══ Stored data ══

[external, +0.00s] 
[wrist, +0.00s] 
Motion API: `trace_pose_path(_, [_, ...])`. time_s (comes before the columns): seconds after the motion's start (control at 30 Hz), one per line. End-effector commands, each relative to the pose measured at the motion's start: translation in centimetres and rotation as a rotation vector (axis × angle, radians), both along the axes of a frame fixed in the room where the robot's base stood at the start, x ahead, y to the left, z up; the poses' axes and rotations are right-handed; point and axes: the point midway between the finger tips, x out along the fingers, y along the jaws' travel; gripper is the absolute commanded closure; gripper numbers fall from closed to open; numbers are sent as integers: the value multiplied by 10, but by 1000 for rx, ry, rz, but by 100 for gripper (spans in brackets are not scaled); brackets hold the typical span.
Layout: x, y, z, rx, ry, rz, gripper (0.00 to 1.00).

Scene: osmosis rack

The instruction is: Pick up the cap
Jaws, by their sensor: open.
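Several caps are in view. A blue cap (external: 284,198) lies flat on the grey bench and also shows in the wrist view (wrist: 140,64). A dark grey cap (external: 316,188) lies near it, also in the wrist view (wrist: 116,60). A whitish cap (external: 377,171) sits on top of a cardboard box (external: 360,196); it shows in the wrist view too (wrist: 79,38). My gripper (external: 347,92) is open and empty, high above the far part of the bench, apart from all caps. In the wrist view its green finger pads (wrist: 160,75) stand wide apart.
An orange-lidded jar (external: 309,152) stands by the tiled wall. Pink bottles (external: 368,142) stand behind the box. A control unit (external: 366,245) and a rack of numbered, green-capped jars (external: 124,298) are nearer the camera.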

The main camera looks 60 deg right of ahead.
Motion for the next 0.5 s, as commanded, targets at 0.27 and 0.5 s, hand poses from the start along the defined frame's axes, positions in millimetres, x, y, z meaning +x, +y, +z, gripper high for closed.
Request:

═══

■ **Short task**
Repeat, word for word, only the lines from the line holding "Layout: x, y, z, rx, ry, rz, gripper" through the line holding "The instruction is: Pick up the cap", with both of those lines included.

■ **Reply to the exercise**
Layout: x, y, z, rx, ry, rz, gripper (0.00 to 1.00).

Scene: osmosis rack

The instruction is: Pick up the cap

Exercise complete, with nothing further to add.